Anticipation is building: Eldest arrives this afternoon for her spring break. I cannot tell you how much I have missed her. Last year I went up to visit at least once each semester. This year I haven't seen her except when she came home at Christmas. And while phone calls and texting keep us loosely in touch (I am a far cry from a helicopter parent), it's not the same as being able to wrap your arms around your girl and give her a good hug.
Two years ago, when Eldest got into college, people asked if I was worried about sending her off to school so young. I suspected they thought I hadn't thought this through. But if you know Eldest you know early college was her idea, and you also probably knew which college she'd attend even before she applied. In fact, if you really know Eldest, you would have predicted this when she was about three.
And then last week, while watching Kiss Me, Kate, the contrast between Eldest's chosen path and the path of her age-mates struck me full-force. For the leads in the cast were all Eldest's age. They were neighborhood kids with whom she'd been in productions when she was nine. And they were still here, still living at home, just getting ready to go off to college, having this last great performance as a send-off.
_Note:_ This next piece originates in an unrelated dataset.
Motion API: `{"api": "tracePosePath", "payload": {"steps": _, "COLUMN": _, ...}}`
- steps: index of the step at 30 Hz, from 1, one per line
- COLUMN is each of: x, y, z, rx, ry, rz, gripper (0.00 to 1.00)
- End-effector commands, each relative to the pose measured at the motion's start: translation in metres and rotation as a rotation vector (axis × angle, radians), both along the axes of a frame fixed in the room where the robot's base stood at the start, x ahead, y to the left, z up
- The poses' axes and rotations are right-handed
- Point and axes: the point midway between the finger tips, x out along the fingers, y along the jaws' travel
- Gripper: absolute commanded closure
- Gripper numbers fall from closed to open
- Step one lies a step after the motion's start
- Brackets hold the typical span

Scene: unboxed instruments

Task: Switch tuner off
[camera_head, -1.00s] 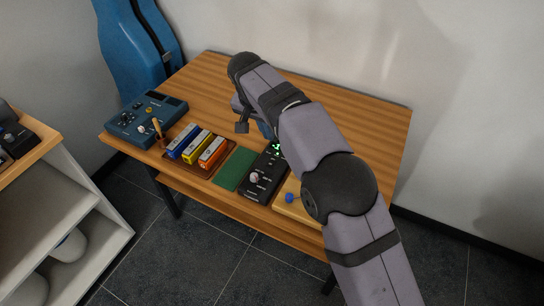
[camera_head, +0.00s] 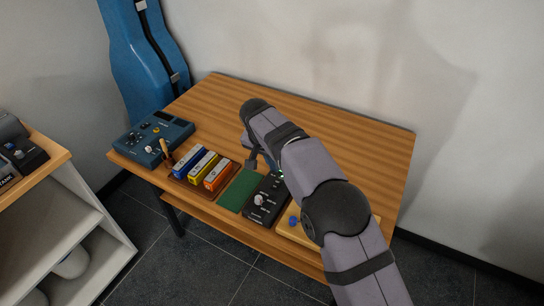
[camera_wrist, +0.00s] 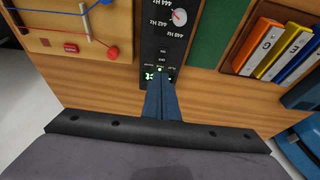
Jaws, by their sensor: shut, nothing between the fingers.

I thought of Eldest, slogging through problem sets and being a 'learning assistant' for a math/comp sci class and trying to find a job that will look good on her resume for that pivotal after-sophomore-year summer. I thought of her doing grocery shopping so that she doesn't have to pay for a full meal plan, and of how she tries to cheer up her overworked friends in her most-intense college. I thought of the choices she's made for activities on campus -- wise choices -- to balance her social life with her academics. And I thought, That's a lot. That's a lot for a kid who isn't even 18.
It is a lot. And yet it's the lot she's chosen. Selfishly, I miss those extra years of hugs and late-night chats that might have been mine, had she followed the usual track. But wanting to hold her is no reason to hold her back. I'll be happy to hold her this week, though. And I hold her in my heart, always.